Task goal:
Wherever the word "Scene" appears in a line, copy that line.

[Entries from a robot dataset]
+++

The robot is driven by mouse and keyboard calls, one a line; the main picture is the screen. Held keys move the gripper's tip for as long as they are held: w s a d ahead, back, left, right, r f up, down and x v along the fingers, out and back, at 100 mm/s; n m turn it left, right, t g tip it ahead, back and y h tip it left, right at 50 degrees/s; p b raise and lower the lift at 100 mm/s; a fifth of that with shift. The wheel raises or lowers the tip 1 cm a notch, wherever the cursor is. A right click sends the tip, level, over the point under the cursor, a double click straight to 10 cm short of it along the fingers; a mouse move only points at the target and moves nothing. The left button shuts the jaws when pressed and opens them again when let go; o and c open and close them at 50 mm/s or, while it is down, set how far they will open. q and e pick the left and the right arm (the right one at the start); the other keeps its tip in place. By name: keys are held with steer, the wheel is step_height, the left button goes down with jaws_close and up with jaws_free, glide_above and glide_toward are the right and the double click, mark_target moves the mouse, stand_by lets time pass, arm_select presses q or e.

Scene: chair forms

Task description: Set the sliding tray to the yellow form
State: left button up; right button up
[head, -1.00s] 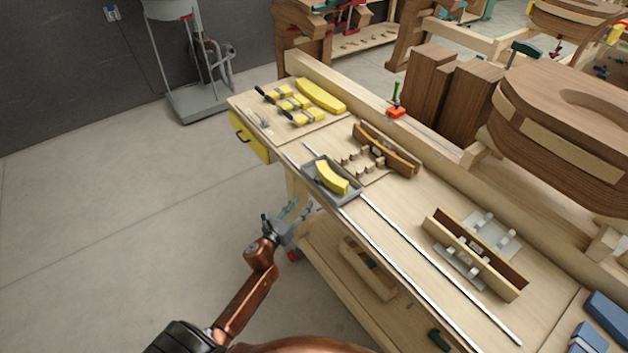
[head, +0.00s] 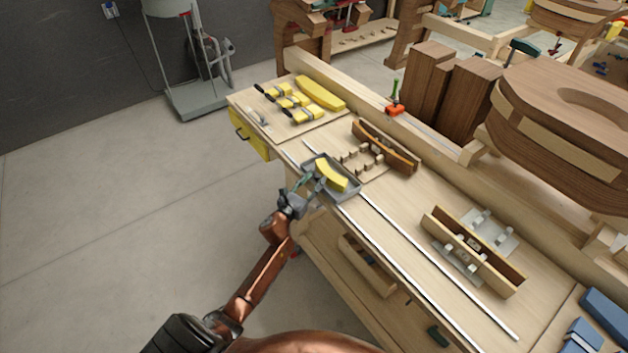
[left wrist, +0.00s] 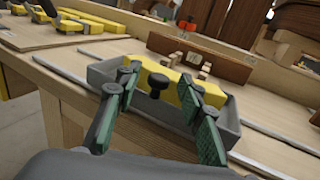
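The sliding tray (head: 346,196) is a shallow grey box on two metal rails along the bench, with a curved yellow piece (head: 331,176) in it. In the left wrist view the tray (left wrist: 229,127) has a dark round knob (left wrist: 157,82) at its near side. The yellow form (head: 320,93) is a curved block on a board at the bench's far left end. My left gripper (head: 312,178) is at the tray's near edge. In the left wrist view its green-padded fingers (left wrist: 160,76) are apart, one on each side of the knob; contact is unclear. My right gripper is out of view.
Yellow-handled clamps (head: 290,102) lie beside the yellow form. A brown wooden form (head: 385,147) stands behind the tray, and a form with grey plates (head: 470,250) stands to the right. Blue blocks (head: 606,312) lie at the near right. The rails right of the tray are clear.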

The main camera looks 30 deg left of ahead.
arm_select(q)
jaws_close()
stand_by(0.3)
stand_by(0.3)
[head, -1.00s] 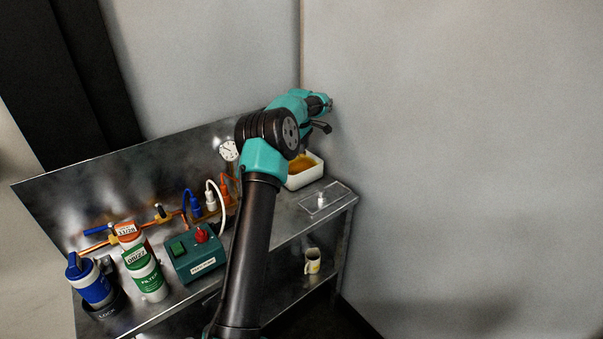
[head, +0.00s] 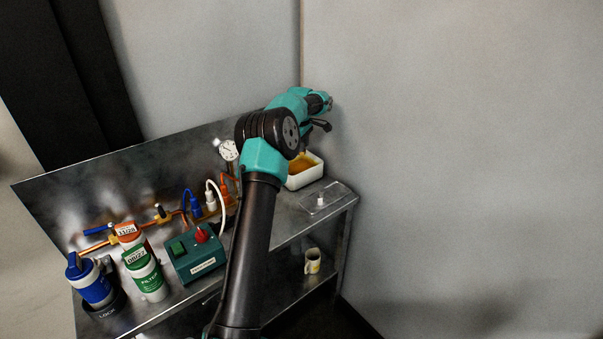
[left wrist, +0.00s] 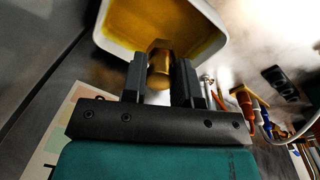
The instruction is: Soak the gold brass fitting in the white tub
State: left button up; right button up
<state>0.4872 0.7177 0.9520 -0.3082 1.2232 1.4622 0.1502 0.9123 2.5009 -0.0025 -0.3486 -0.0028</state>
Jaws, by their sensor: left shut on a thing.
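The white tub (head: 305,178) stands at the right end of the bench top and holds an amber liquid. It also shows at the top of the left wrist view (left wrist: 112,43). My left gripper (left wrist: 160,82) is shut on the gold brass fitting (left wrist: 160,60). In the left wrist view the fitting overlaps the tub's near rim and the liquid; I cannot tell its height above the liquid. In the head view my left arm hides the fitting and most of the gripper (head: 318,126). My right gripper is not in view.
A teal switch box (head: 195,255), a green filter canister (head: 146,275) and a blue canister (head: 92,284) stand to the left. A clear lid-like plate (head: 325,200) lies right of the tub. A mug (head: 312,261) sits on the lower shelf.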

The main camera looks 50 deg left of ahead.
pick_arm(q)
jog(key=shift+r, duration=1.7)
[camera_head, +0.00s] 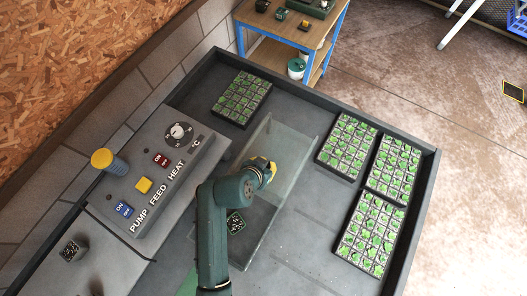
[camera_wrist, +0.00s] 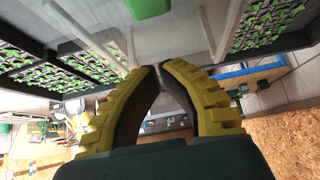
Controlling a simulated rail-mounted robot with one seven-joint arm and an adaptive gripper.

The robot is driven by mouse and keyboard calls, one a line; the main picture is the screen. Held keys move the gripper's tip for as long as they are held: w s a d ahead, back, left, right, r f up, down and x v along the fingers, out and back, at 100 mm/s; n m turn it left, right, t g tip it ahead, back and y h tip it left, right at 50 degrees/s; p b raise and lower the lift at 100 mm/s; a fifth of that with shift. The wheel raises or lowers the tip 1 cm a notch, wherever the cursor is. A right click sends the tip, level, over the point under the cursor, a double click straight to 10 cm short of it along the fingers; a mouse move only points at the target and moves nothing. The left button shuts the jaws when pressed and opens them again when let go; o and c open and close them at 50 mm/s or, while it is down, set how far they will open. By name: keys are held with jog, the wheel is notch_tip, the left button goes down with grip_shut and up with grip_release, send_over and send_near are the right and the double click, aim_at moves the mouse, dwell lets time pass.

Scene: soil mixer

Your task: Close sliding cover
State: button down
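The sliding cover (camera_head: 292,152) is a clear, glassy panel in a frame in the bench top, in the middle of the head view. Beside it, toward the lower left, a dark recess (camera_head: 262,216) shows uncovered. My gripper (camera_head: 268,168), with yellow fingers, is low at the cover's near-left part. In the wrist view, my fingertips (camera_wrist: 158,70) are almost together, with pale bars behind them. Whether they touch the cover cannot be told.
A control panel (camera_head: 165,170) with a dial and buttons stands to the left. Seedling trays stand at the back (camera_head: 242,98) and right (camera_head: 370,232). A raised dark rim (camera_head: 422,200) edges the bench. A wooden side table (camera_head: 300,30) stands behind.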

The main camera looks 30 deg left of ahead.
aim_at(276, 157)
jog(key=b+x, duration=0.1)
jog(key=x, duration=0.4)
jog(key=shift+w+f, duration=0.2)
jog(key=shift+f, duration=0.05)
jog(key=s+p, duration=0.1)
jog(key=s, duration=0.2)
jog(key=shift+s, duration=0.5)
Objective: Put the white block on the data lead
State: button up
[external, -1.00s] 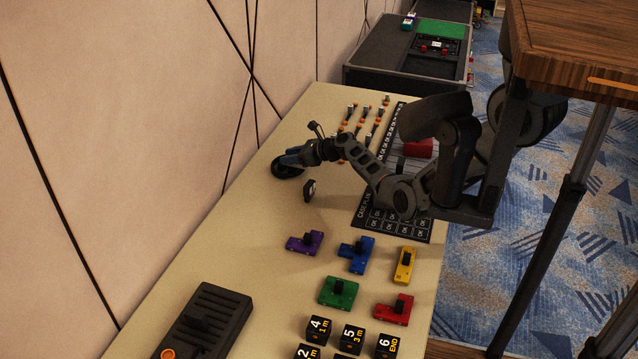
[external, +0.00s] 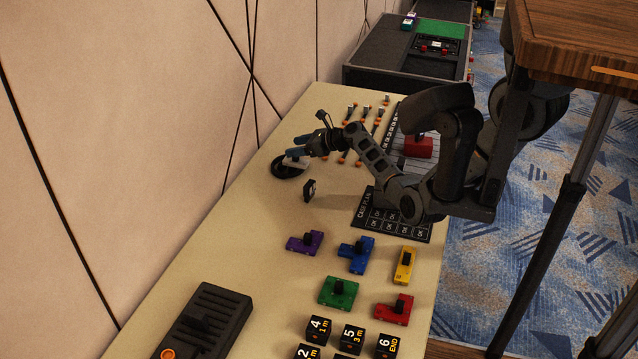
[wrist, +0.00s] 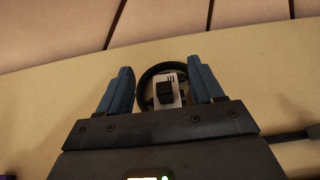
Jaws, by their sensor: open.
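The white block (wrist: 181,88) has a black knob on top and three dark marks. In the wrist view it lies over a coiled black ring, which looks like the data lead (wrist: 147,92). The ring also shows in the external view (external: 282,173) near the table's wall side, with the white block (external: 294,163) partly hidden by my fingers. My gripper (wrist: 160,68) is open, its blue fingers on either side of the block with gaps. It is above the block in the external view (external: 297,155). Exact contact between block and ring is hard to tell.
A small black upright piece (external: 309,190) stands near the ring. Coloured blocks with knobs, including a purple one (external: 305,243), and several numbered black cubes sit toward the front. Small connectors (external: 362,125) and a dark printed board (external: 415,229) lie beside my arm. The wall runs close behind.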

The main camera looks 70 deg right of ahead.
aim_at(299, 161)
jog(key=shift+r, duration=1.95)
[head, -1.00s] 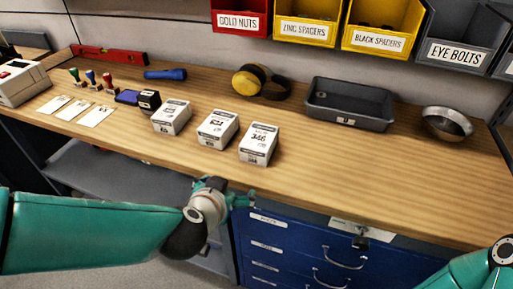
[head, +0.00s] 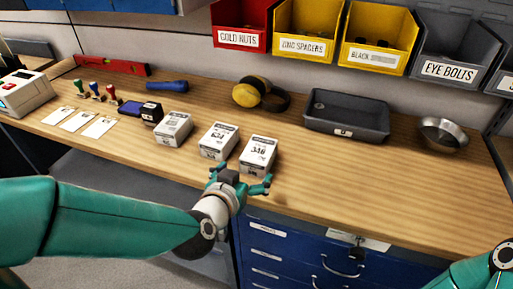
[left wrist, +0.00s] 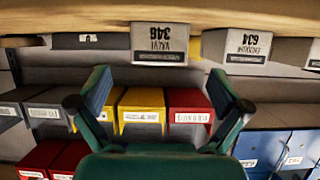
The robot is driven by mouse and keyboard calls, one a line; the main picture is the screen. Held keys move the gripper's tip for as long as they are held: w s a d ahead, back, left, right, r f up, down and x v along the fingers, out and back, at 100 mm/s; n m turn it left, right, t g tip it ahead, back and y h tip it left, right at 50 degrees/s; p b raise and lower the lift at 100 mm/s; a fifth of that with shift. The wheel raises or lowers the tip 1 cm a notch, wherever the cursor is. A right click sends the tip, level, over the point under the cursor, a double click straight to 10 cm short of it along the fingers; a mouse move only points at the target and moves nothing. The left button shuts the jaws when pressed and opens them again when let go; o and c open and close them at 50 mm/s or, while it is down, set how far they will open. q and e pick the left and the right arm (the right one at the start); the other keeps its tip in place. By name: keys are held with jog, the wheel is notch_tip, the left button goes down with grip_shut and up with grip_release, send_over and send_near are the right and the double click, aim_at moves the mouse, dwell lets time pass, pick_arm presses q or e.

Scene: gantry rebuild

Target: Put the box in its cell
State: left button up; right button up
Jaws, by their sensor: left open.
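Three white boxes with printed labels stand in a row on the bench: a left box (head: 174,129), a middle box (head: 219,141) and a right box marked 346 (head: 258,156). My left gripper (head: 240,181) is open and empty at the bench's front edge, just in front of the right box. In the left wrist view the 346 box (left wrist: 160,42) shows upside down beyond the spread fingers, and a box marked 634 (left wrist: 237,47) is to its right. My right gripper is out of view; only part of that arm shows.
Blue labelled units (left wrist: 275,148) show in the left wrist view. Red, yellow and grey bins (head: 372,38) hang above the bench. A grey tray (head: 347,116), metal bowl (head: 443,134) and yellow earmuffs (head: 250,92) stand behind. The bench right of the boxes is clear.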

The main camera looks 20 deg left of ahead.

+++

Finished answer:
Scene: chair forms
Scene: soil mixer
Scene: gantry rebuild

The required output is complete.